Provided information |
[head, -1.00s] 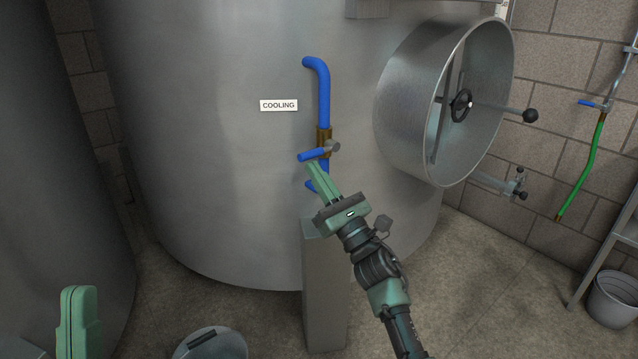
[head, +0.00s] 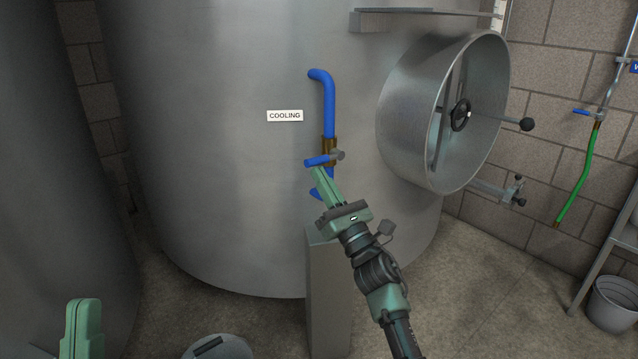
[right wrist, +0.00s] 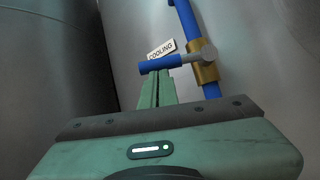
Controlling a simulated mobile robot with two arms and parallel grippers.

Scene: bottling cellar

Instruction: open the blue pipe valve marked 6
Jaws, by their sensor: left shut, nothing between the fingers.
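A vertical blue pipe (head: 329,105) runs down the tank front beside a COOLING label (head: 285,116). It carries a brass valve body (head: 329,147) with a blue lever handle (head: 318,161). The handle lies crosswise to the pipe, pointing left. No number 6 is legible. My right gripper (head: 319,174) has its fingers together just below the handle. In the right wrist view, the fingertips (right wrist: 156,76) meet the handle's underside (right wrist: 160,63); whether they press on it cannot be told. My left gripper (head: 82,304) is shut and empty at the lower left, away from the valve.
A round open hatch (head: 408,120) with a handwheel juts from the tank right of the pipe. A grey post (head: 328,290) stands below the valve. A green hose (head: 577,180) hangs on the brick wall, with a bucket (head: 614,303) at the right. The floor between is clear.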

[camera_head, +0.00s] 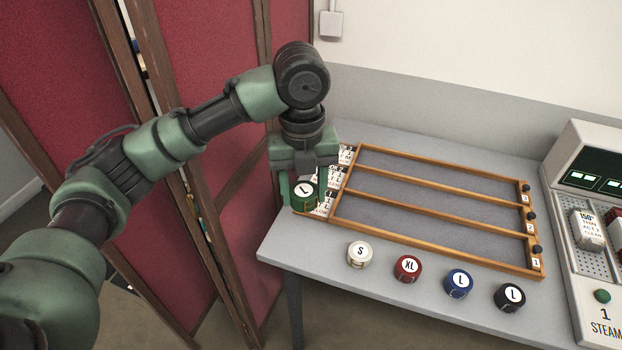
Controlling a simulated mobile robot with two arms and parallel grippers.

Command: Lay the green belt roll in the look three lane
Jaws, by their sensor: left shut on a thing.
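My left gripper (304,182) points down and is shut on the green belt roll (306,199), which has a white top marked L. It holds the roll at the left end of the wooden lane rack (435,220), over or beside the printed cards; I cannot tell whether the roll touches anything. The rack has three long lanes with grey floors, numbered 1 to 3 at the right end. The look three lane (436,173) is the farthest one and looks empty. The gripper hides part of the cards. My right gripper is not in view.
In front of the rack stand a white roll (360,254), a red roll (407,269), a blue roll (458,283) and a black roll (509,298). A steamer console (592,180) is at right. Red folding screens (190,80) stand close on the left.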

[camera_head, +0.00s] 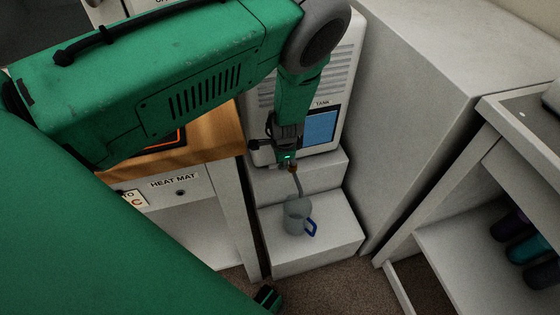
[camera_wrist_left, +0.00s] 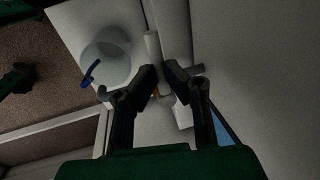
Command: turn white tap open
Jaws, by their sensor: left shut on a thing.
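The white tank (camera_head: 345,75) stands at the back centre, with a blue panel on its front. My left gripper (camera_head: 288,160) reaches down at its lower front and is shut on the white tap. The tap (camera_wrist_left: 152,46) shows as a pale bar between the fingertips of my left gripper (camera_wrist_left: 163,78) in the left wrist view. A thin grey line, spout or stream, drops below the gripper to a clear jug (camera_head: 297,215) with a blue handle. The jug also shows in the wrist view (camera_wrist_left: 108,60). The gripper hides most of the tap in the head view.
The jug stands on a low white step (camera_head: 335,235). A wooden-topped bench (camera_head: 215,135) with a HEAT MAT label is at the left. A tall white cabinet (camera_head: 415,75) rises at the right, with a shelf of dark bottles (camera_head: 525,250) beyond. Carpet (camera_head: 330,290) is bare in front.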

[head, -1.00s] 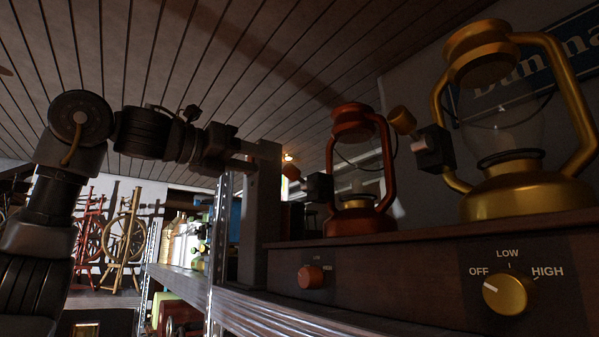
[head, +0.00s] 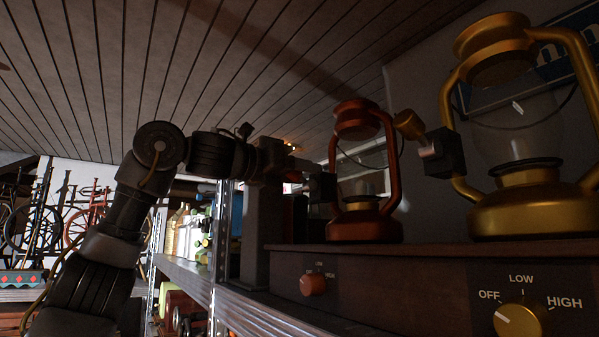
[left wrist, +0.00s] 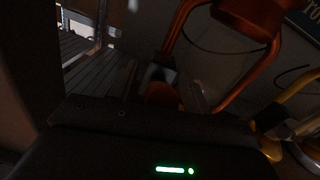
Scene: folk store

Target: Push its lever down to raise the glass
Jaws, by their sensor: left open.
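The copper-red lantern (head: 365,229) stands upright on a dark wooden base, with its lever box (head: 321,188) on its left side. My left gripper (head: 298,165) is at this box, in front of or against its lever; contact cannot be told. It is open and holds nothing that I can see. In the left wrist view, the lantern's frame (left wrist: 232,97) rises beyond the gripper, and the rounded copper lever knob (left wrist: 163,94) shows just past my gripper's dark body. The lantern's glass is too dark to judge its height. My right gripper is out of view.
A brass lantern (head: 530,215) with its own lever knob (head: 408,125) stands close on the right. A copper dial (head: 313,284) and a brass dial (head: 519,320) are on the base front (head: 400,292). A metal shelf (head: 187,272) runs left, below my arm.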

To do | Leaving out all pictures, set down exactly the lines of the material above, from the line with "[camera_wrist_left, +0.00s]" to the line with "Target: Push its" inclusive, and no others.

Answer to the task |
[camera_wrist_left, +0.00s] 
Command: turn white tap open
Jaws, by their sensor: left shut on a thing.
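The white tank (camera_head: 345,75) stands at the back centre, with a blue panel on its front. My left gripper (camera_head: 288,160) reaches down at its lower front and is shut on the white tap. The tap (camera_wrist_left: 152,46) shows as a pale bar between the fingertips of my left gripper (camera_wrist_left: 163,78) in the left wrist view. A thin grey line, spout or stream, drops below the gripper to a clear jug (camera_head: 297,215) with a blue handle. The jug also shows in the wrist view (camera_wrist_left: 108,60). The gripper hides most of the tap in the head view.
The jug stands on a low white step (camera_head: 335,235). A wooden-topped bench (camera_head: 215,135) with a HEAT MAT label is at the left. A tall white cabinet (camera_head: 415,75) rises at the right, with a shelf of dark bottles (camera_head: 525,250) beyond. Carpet (camera_head: 330,290) is bare in front.

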[head, -1.00s] 
[head, +0.00s] 
[left wrist, +0.00s] 
Scene: folk store

Target: Push its lever down to raise the glass

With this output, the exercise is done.